5. Make It Easy For Yourself
If you don’t set yourself up for success, the chances of follow-through are slim. Give yourself a leg up by creating routines and setting visual reminders to keep you on task. Put your workout clothes out the night before to cut out steps in the morning. Set up a space with your bible, a coffee mug, and a journal, so first thing in the morning you have an inviting space to start your day. Put a box or basket on top of your fridge to put your phone in when you don’t need it. You’ll be amazed at how these seemingly small steps can make a difference in your focus.
6. Batch Your Tasks
Multitasking is such a badge of honor these days. We scurry around doing everything at once but not doing anything with excellence or focus. You may feel like you are getting more done because your pace is frantic, but you’re probably not.

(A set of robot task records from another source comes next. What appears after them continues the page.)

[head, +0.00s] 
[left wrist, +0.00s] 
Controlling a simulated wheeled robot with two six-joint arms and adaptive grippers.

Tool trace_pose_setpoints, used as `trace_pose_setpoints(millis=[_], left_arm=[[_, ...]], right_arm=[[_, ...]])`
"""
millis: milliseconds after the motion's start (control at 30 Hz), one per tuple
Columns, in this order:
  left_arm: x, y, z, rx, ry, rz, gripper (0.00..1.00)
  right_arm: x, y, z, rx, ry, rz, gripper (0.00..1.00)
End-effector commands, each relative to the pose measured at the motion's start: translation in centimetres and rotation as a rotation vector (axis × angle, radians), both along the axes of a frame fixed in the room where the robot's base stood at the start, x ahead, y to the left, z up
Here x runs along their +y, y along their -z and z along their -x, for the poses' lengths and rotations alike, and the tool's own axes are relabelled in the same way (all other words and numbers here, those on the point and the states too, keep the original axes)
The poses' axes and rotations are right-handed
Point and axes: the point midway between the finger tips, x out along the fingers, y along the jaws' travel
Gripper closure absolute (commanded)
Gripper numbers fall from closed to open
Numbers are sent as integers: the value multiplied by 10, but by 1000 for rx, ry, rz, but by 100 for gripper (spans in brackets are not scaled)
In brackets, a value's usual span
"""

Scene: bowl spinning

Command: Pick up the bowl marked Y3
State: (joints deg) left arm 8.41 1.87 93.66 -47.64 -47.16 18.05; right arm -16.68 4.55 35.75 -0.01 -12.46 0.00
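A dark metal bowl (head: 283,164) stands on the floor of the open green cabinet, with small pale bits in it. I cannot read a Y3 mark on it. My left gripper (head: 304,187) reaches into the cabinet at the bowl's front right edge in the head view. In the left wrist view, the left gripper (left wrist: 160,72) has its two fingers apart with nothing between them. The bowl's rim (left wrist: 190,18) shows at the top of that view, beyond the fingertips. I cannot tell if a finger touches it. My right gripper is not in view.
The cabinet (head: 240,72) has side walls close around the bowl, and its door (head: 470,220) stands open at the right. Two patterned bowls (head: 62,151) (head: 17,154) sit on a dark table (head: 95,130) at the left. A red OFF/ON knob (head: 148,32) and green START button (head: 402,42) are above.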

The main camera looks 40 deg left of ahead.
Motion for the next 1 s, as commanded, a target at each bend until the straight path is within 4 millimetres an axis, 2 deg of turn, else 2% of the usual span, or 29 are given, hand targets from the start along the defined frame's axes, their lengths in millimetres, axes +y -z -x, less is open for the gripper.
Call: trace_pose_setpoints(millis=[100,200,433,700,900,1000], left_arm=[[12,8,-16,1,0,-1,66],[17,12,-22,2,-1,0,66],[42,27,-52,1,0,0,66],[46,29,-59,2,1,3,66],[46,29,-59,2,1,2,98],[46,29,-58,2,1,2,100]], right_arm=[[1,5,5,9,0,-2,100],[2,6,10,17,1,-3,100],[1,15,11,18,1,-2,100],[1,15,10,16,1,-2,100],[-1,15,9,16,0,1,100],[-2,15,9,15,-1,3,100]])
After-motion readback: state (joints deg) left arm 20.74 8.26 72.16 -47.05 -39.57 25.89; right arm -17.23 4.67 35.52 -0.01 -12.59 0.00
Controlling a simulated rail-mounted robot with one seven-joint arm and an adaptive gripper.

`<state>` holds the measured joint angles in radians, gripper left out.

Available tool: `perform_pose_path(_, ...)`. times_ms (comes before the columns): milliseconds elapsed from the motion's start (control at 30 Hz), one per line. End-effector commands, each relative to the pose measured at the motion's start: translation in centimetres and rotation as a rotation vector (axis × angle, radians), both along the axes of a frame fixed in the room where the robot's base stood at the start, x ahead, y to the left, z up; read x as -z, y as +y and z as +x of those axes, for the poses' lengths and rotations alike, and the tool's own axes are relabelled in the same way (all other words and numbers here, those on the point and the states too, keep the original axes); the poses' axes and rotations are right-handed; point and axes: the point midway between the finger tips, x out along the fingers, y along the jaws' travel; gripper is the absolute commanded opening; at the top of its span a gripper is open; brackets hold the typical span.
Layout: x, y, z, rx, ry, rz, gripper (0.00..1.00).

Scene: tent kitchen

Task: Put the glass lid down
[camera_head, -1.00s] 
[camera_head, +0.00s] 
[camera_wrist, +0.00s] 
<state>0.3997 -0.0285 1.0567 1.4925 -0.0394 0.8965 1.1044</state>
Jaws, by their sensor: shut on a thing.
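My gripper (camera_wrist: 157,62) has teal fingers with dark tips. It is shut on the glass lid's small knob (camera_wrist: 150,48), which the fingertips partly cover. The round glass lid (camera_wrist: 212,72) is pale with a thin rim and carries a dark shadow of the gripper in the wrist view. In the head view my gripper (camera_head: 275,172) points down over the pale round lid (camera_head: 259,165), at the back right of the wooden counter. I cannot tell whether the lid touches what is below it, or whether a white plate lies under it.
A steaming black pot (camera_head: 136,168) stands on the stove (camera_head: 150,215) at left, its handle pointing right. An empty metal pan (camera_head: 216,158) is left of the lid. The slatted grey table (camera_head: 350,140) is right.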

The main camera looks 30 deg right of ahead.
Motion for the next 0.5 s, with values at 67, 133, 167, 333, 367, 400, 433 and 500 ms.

Enter single-tasking. Wouldn’t it be wonderful to focus on one person at a time or read one article without toggling between three other tabs? As much as possible, focus entirely on one task at a time, and when that’s done, move on to the next. Batching your tasks will help you with this even more. Instead of checking your emails all day, set two or three times aside to do this and leave the rest of your time for other to-dos. Give yourself a pocket of time to do food prep for the week so you aren’t trying to make each meal from scratch while also supervising crafts for the kids or packing backpacks. You’ll find your mind is clearer, your heart rate is slower, and you actually remember what you did. Single-tasking slows you down and forces you to pay attention.
A New Normal
The world around us isn’t going to help us stayed focused. It’s up to us to notice our own actions and be intentional about changing our old patterns. What are some areas of your life where you find yourself constantly distracted? Do you have any tips or routines you’ve created to help you focus on what’s important?